- **Work to complete**
From the data that follows, copy every line holding the string "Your".

- **Records for processing**
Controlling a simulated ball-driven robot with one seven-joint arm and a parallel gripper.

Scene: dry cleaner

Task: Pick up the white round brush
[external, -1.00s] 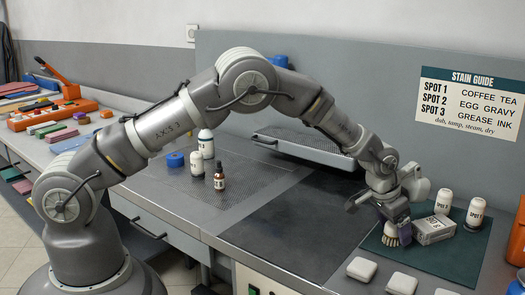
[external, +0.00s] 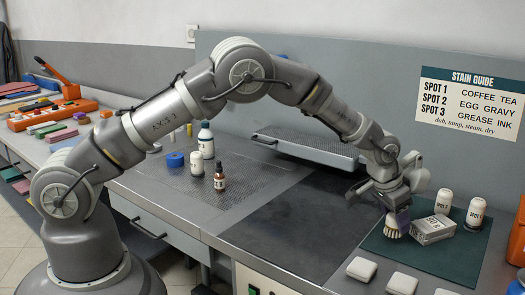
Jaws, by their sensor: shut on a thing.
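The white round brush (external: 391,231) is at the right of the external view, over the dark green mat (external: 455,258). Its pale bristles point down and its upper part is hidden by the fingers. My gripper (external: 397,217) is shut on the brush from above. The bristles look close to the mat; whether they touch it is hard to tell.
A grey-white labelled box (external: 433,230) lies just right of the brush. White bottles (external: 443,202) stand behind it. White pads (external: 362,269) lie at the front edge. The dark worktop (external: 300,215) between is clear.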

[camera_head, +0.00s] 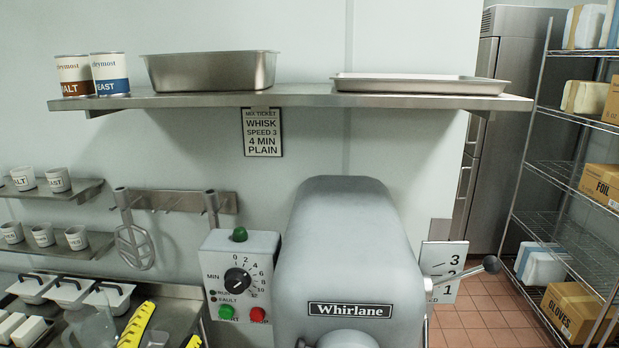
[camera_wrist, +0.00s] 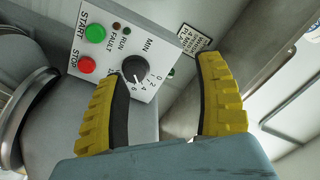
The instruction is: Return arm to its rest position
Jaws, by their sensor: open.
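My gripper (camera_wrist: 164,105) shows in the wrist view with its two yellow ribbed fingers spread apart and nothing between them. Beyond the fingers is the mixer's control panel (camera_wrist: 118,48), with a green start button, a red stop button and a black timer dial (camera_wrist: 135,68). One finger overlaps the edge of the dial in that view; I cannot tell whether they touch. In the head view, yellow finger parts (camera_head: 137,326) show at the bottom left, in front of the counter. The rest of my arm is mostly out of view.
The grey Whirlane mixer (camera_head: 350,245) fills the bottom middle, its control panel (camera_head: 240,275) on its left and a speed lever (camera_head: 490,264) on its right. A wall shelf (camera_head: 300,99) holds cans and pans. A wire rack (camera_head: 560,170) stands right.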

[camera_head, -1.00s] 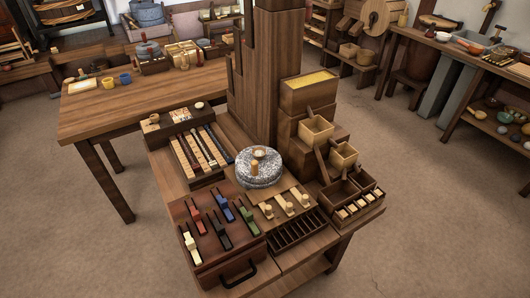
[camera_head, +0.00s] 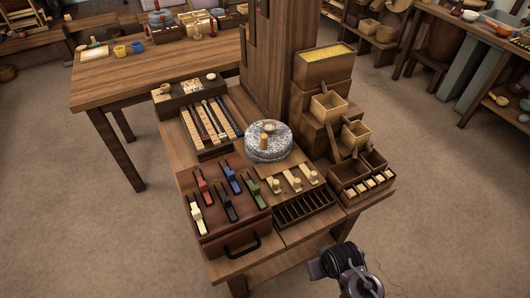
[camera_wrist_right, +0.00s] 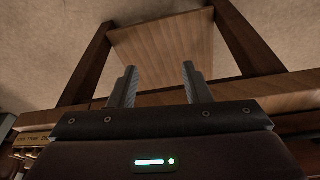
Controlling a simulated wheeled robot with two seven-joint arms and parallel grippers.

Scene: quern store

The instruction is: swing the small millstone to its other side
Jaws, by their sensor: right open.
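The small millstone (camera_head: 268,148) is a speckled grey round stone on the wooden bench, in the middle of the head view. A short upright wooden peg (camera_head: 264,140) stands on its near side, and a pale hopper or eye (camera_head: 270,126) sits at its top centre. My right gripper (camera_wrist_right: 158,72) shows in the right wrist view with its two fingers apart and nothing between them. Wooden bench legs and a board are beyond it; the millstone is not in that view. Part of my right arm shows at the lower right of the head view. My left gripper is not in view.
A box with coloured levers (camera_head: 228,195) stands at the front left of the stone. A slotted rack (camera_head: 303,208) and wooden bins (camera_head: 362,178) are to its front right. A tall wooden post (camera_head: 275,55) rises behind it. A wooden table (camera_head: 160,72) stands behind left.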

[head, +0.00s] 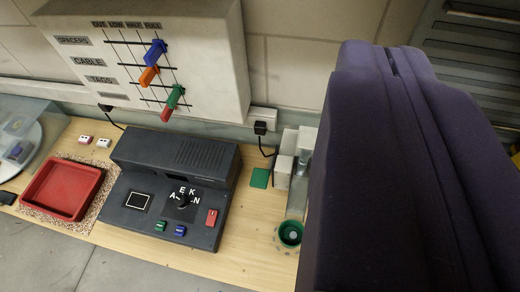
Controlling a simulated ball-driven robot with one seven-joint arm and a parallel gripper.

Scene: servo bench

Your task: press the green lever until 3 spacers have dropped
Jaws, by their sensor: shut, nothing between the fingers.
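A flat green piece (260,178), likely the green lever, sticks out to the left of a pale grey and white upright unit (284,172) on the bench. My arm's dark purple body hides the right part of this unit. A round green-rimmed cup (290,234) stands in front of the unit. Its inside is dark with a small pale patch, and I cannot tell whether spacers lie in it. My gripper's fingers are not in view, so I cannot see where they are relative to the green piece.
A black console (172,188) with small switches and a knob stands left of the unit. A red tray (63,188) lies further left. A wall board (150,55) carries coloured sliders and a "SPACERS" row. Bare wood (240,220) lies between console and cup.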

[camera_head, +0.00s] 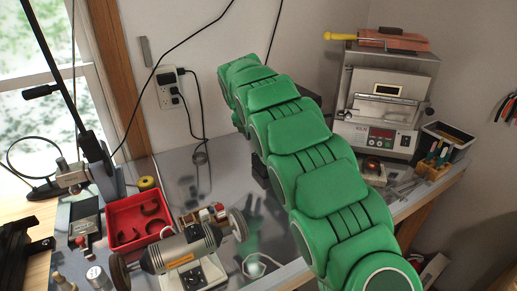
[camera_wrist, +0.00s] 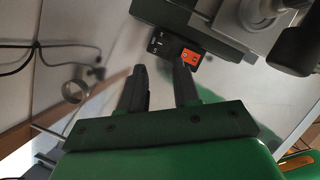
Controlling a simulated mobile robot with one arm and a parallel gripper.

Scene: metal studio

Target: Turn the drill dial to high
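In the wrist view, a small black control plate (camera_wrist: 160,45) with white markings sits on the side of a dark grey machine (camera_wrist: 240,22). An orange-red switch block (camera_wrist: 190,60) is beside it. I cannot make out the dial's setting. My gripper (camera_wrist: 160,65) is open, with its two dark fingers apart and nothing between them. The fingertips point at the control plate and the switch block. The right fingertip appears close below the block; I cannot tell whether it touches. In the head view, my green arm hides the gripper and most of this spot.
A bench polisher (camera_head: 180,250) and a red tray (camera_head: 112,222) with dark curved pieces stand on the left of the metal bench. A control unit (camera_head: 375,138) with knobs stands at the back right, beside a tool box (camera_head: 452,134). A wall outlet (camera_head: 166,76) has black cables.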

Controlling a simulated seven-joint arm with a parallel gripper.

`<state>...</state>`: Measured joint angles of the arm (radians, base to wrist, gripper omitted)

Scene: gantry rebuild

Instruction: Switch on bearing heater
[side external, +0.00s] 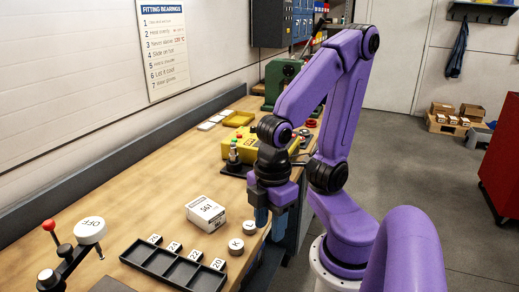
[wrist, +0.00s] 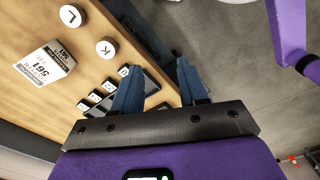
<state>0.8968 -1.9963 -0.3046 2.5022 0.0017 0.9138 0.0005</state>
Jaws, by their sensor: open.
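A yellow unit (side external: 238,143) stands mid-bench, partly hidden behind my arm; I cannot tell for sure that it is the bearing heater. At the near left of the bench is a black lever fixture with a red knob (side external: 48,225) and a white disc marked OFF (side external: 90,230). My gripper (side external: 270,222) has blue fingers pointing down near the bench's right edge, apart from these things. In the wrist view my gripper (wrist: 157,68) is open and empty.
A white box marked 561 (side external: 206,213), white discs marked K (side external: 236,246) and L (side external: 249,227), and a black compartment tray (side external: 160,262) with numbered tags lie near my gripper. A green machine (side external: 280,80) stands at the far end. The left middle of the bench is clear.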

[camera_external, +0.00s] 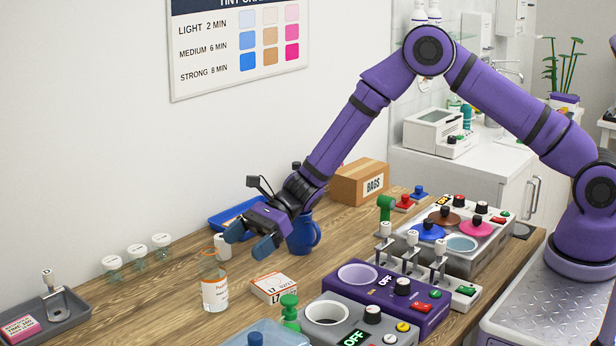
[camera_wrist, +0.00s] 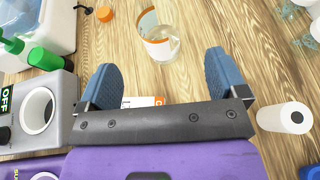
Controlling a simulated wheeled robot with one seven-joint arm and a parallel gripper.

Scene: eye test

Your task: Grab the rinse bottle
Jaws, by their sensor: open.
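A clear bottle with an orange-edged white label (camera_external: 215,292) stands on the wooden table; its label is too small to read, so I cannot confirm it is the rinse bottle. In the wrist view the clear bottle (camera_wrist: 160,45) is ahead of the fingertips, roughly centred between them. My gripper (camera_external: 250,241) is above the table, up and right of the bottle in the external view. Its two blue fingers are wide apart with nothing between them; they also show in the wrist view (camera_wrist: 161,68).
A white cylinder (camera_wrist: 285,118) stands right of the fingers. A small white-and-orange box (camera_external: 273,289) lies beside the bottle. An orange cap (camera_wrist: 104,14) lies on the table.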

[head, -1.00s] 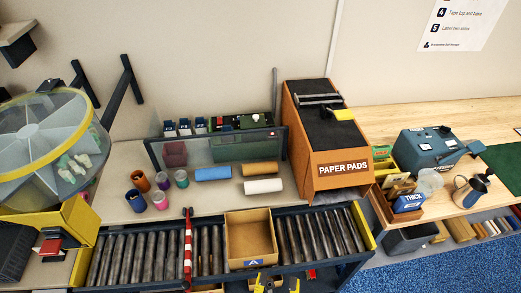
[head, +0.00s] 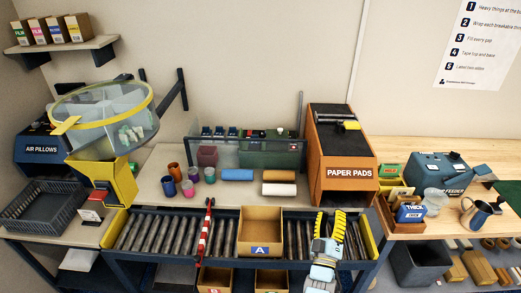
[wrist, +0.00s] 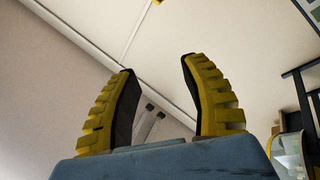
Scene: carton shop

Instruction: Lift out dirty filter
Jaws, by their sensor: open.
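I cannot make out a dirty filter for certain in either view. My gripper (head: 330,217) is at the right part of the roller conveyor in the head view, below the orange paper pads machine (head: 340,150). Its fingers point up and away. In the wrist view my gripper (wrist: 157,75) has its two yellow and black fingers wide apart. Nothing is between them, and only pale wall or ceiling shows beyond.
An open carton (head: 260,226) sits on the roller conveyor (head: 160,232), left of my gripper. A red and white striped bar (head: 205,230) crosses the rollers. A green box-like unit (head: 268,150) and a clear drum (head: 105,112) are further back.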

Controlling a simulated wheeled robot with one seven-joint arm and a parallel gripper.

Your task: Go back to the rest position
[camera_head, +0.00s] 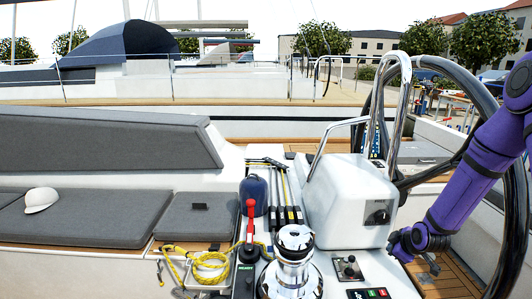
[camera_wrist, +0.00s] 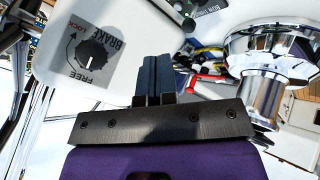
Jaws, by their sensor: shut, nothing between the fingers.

- **Answer for this exercise**
Your task: press the green lever until 3 spacers have dropped
Your task: Grab the rinse bottle
Your task: Go back to the rest position

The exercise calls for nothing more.